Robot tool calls
○ ○ ○
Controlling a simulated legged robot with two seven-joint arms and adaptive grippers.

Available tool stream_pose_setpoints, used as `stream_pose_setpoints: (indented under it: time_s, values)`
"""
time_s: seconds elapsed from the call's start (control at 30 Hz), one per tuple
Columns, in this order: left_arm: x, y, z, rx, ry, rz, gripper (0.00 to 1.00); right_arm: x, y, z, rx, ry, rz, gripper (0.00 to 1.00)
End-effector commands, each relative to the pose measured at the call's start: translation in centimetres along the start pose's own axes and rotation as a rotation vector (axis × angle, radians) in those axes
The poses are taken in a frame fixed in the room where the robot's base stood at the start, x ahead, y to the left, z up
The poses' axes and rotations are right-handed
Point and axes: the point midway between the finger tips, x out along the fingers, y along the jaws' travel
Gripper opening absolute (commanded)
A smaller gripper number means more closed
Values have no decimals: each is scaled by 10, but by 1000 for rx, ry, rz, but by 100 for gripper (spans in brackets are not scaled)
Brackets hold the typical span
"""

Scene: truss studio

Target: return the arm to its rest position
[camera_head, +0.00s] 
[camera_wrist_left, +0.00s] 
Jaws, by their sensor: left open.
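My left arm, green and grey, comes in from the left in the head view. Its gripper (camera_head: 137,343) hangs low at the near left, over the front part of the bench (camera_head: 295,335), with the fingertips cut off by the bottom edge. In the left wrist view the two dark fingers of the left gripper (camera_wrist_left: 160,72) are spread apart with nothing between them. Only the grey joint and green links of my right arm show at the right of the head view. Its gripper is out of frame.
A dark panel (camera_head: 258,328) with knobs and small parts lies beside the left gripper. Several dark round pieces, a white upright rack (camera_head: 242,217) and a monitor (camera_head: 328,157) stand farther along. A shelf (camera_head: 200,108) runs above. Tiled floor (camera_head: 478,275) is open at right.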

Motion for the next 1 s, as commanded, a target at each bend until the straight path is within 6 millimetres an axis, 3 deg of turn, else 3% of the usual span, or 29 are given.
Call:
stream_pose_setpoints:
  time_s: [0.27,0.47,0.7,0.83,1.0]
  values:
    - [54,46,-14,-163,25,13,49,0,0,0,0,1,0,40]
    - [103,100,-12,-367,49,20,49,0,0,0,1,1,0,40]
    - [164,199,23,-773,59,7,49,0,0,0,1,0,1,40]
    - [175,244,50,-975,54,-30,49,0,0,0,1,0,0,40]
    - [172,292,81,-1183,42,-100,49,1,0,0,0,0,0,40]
○ ○ ○
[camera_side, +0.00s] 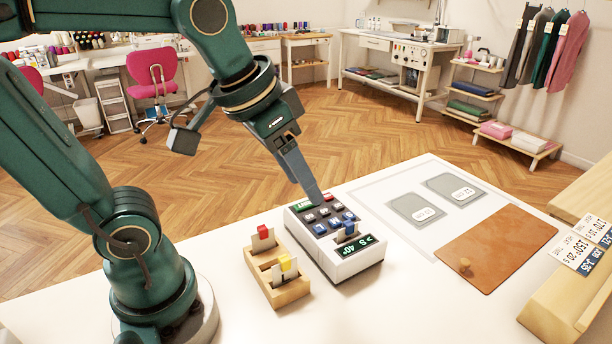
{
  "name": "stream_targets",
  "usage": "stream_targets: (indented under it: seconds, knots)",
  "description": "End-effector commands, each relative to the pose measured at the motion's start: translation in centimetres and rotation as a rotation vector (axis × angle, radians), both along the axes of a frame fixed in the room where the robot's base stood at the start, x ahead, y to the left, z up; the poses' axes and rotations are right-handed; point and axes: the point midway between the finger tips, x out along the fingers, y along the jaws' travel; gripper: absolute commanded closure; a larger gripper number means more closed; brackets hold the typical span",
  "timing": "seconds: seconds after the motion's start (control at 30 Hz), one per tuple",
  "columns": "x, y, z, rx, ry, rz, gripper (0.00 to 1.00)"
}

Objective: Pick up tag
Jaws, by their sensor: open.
○ ○ ○
#### WHAT THE TASK ASKS:
Look above for lines with the word "measured" and copy them all.

#### THE SOLUTION:
End-effector commands, each relative to the pose measured at the call's start: translation in centimetres along the start pose's own axes and rotation as a rotation vector (axis × angle, radians) in those axes
  "description": "End-effector commands, each relative to the pose measured at the motion's start: translation in centimetres and rotation as a rotation vector (axis × angle, radians), both along the axes of a frame fixed in the room where the robot's base stood at the start, x ahead, y to the left, z up; the poses' axes and rotations are right-handed; point and axes: the point midway between the finger tips, x out along the fingers, y along the jaws' travel; gripper: absolute commanded closure; a larger gripper number means more closed; brackets hold the typical span",

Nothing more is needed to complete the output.